**What to work on**
Reproduce exactly the section that begins at the line containing "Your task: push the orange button" and ends at the line containing "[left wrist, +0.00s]", both lines included; omit all other lines.

**Materials provided**
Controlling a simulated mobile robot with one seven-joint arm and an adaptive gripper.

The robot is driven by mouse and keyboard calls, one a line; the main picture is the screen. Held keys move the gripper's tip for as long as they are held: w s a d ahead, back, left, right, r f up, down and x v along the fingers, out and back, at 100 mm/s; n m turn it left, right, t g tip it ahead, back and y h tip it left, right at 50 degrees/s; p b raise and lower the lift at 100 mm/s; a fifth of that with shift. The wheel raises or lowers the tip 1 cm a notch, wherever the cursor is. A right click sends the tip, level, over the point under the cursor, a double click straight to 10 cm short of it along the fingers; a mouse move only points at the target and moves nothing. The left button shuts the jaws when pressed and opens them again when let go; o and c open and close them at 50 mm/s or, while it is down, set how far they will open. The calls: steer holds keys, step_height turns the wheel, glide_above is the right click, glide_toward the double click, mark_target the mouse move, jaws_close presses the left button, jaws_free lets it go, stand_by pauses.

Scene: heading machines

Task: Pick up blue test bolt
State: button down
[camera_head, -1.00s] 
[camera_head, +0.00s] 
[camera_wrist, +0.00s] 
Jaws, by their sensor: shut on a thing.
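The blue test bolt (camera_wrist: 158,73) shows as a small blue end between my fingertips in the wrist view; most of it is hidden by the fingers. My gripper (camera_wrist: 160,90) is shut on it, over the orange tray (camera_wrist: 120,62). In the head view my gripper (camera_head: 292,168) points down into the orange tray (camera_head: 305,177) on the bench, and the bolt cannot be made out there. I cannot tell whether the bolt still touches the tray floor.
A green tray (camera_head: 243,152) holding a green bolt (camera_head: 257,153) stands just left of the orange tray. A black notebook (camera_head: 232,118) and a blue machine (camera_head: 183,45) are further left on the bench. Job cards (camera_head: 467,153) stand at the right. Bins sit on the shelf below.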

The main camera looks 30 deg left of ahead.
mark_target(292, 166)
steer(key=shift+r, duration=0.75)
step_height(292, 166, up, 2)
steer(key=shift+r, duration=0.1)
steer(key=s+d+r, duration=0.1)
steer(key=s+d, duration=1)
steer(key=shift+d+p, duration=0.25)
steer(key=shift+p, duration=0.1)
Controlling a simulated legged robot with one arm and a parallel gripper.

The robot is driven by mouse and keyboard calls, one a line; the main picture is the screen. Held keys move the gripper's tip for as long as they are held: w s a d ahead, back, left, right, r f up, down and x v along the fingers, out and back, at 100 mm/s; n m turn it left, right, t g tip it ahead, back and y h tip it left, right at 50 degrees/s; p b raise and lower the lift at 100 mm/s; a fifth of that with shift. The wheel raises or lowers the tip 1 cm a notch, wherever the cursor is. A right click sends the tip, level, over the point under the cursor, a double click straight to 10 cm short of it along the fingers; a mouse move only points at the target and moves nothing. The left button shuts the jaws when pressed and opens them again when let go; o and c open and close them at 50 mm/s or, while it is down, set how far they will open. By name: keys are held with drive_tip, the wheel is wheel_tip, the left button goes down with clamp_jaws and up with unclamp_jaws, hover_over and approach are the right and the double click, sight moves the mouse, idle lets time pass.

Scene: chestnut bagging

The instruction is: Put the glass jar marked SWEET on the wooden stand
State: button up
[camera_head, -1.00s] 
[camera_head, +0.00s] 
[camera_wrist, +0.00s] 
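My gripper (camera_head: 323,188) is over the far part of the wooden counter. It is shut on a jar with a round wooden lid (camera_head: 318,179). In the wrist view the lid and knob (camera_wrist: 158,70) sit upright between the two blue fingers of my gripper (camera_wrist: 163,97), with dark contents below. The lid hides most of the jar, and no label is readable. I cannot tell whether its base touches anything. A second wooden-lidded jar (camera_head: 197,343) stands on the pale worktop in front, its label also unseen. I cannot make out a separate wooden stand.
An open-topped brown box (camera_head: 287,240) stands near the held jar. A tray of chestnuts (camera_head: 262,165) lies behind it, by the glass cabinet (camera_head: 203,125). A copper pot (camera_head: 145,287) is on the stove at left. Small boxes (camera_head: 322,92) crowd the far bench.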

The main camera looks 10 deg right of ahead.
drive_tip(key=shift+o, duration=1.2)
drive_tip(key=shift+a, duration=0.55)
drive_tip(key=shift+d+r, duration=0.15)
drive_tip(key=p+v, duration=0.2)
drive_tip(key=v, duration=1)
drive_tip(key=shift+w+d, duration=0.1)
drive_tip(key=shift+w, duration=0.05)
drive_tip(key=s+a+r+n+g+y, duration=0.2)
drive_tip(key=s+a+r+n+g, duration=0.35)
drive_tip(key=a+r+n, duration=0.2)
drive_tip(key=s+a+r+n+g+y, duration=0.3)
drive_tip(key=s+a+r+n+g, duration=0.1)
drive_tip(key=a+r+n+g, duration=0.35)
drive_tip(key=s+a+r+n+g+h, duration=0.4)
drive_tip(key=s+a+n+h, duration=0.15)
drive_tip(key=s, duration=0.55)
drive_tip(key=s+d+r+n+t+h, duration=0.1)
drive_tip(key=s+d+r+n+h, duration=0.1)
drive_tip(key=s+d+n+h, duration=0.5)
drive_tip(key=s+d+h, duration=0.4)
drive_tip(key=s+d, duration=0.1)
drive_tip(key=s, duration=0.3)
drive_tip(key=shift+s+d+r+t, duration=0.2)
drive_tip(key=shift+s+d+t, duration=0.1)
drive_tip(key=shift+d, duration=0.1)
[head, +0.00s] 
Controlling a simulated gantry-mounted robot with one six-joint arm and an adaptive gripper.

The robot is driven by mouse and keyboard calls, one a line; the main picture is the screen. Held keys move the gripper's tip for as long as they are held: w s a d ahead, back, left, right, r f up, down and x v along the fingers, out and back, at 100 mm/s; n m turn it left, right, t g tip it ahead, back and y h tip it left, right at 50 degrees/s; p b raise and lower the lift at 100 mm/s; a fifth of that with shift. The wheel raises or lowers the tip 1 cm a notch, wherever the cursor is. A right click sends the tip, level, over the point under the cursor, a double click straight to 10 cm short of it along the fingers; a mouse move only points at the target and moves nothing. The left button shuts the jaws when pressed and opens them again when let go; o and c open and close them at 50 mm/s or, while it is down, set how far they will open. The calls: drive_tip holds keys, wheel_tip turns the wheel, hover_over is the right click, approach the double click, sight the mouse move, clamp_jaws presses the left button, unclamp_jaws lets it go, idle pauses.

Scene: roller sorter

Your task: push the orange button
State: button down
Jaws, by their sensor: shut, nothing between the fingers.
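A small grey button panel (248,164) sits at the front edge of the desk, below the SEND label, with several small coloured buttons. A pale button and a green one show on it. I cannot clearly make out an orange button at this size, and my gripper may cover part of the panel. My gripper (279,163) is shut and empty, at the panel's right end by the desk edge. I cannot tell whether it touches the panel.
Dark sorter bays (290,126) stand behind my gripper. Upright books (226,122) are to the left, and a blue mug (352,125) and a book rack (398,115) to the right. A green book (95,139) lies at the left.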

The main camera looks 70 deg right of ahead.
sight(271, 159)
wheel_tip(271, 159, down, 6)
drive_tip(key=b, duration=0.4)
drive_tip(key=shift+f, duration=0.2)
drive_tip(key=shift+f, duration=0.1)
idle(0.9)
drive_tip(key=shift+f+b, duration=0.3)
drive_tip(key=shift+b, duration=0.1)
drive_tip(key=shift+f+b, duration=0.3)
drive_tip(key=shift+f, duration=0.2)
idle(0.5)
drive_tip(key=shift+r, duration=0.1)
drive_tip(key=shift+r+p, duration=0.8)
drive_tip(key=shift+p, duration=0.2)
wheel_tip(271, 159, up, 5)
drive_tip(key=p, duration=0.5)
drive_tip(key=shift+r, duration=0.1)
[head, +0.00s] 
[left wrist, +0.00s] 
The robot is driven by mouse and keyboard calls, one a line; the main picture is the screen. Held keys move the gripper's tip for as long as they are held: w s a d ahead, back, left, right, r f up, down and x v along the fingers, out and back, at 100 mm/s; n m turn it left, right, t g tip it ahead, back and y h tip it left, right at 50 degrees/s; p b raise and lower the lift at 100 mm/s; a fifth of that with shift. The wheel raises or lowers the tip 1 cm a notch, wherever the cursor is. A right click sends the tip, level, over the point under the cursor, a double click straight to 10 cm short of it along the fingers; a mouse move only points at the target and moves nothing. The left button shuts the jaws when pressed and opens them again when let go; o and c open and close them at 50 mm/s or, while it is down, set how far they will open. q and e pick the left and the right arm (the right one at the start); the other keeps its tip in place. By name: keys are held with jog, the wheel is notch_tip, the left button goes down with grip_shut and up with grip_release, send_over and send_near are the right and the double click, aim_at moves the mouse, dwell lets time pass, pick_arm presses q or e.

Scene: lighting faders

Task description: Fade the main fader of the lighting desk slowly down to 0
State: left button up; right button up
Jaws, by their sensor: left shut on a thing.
==
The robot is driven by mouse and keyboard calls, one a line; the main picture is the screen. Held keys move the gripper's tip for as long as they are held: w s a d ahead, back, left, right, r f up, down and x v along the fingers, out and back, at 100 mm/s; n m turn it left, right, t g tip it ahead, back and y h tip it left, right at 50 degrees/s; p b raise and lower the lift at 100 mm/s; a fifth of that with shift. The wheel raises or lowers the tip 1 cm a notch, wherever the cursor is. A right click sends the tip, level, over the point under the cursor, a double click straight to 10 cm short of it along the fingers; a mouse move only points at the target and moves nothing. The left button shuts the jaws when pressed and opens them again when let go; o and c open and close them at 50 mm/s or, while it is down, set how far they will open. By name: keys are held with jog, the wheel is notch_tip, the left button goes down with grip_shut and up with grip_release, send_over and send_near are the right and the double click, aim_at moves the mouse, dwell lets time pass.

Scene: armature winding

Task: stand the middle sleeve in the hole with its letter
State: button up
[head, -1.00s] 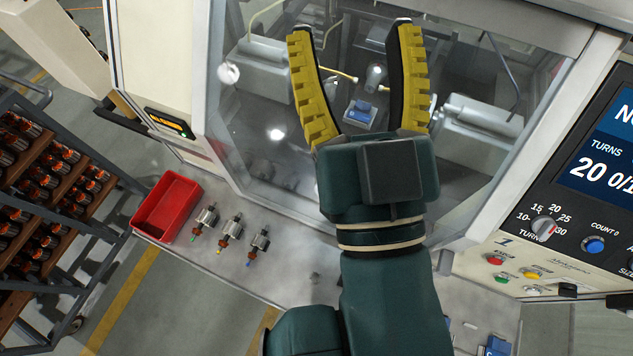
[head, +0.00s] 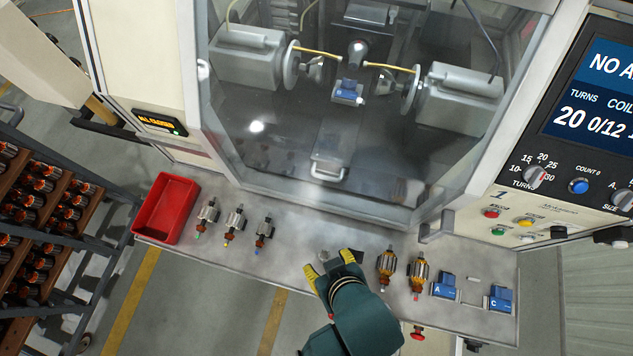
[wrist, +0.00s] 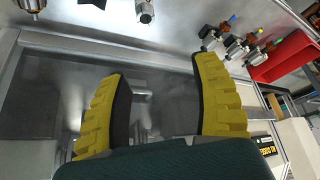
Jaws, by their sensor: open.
...
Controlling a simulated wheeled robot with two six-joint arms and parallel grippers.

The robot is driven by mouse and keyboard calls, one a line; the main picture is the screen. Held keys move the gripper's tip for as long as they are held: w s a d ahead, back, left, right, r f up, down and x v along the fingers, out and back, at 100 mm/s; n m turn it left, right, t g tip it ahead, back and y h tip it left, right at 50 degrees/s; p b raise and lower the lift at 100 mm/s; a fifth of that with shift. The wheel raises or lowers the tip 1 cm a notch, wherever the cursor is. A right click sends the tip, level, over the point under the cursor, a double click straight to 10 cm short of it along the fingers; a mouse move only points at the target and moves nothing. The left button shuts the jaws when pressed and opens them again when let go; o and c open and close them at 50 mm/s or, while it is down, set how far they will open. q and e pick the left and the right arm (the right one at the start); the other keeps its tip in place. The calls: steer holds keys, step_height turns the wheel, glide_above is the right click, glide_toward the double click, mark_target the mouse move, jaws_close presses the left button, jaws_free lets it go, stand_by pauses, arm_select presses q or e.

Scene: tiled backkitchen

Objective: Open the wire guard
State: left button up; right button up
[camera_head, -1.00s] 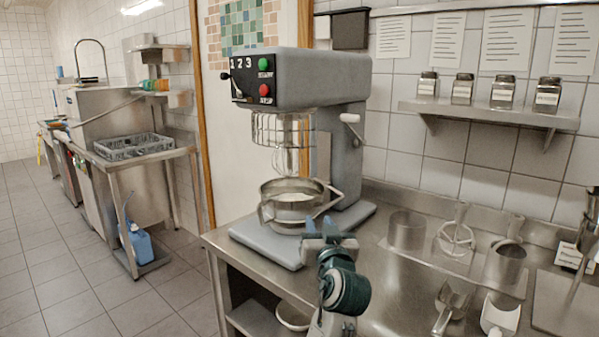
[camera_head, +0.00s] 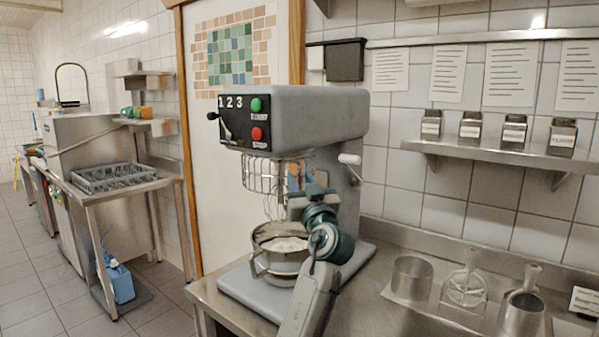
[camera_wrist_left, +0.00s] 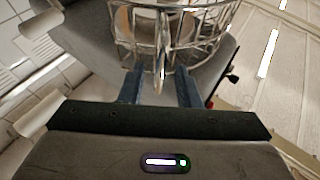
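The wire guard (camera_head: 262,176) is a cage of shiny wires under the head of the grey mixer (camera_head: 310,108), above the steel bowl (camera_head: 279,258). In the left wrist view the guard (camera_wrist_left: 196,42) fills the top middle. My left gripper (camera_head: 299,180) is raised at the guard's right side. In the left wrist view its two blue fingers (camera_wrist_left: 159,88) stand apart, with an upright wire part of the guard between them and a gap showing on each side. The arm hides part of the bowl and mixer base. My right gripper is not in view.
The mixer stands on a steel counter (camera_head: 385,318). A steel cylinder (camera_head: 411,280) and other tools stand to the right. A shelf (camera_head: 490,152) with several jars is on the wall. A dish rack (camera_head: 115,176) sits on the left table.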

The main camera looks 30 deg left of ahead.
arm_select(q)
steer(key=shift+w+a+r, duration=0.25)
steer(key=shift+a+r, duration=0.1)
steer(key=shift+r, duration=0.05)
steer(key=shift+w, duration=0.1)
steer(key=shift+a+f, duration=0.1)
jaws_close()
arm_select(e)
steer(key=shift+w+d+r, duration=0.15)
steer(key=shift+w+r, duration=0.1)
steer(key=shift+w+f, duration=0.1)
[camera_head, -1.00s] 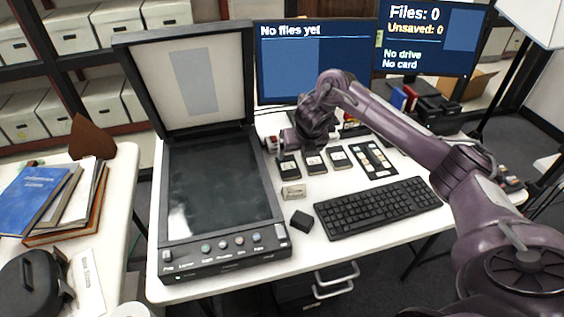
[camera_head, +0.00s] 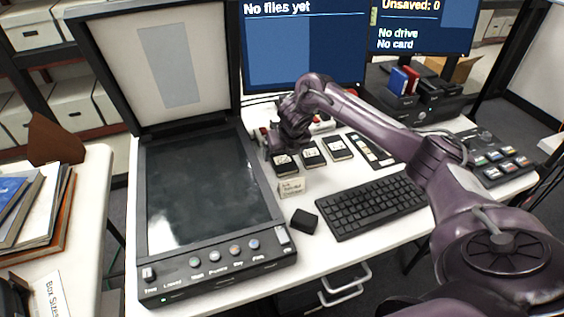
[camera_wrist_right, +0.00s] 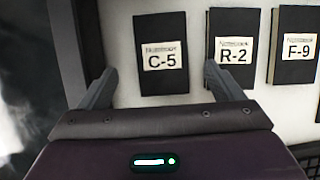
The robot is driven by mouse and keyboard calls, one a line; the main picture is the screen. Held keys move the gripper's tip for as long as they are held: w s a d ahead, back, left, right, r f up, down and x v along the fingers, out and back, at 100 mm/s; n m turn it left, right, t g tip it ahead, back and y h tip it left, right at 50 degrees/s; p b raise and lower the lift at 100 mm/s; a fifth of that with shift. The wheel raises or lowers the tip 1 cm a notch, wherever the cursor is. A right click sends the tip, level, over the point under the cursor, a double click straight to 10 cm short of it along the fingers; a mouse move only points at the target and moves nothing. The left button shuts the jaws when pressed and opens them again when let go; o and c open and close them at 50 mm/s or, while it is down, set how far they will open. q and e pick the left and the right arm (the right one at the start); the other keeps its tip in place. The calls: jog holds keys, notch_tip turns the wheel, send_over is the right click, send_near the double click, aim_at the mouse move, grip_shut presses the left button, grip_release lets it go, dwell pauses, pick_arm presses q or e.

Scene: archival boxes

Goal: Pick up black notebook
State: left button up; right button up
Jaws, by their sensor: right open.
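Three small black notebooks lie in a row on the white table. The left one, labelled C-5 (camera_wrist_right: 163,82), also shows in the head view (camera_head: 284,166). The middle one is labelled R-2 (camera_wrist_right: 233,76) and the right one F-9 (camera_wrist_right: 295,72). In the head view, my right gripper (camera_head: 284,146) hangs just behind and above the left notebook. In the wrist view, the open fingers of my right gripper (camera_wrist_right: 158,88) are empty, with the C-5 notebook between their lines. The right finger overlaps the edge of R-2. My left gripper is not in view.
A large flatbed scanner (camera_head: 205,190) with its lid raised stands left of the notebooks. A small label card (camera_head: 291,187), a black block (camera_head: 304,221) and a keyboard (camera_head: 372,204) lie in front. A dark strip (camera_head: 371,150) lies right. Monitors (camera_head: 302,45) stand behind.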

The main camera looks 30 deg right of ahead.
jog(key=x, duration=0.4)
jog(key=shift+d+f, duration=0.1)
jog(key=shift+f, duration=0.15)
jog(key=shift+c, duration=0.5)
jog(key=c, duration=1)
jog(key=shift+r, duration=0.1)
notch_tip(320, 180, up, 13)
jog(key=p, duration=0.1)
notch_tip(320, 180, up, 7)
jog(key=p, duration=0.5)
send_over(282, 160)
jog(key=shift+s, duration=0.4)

**Expected output**
Your task: push the orange button
State: button down
Jaws, by their sensor: shut, nothing between the fingers.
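A small grey button panel (248,164) sits at the front edge of the desk, below the SEND label, with several small coloured buttons. A pale button and a green one show on it. I cannot clearly make out an orange button at this size, and my gripper may cover part of the panel. My gripper (279,163) is shut and empty, at the panel's right end by the desk edge. I cannot tell whether it touches the panel.
Dark sorter bays (290,126) stand behind my gripper. Upright books (226,122) are to the left, and a blue mug (352,125) and a book rack (398,115) to the right. A green book (95,139) lies at the left.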

The main camera looks 70 deg right of ahead.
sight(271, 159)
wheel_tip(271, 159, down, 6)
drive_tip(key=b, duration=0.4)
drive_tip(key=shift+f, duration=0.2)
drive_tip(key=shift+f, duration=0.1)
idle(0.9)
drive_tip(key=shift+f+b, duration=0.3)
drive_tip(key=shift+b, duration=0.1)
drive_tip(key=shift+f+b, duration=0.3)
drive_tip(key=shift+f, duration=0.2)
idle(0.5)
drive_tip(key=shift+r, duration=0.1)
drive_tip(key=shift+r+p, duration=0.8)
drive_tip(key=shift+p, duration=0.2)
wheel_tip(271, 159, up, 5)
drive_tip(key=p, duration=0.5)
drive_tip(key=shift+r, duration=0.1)
[head, +0.00s] 
[left wrist, +0.00s] 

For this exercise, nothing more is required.